TASK BRIEF -> Look below for the line with "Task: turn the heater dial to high". Extract that line and each one after it through the last, word for word.

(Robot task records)
****************************************

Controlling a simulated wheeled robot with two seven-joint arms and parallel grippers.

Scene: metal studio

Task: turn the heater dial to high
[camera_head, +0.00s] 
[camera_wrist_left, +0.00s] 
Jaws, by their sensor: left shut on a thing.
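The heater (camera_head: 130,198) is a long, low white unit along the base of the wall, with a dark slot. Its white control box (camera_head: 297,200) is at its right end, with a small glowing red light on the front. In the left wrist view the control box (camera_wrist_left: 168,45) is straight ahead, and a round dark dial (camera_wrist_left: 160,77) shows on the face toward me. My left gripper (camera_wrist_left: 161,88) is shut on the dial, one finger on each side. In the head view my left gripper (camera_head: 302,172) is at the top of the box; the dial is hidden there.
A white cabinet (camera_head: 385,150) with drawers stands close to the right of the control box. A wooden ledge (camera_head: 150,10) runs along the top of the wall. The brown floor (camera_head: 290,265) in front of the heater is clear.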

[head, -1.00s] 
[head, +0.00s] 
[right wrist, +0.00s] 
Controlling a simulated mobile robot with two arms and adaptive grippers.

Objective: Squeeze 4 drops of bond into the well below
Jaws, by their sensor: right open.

****************************************

RESPONSE TO THE EXERCISE ->
Task: turn the heater dial to high
[camera_head, +0.00s] 
[camera_wrist_left, +0.00s] 
Jaws, by their sensor: left shut on a thing.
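The heater (camera_head: 130,198) is a long, low white unit along the base of the wall, with a dark slot. Its white control box (camera_head: 297,200) is at its right end, with a small glowing red light on the front. In the left wrist view the control box (camera_wrist_left: 168,45) is straight ahead, and a round dark dial (camera_wrist_left: 160,77) shows on the face toward me. My left gripper (camera_wrist_left: 161,88) is shut on the dial, one finger on each side. In the head view my left gripper (camera_head: 302,172) is at the top of the box; the dial is hidden there.
A white cabinet (camera_head: 385,150) with drawers stands close to the right of the control box. A wooden ledge (camera_head: 150,10) runs along the top of the wall. The brown floor (camera_head: 290,265) in front of the heater is clear.

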[head, -1.00s] 
[head, +0.00s] 
[right wrist, +0.00s] 
Controlling a simulated mobile robot with two arms and adaptive grippers.

Objective: Squeeze 4 drops of bond into the well below
Jaws, by their sensor: right open.

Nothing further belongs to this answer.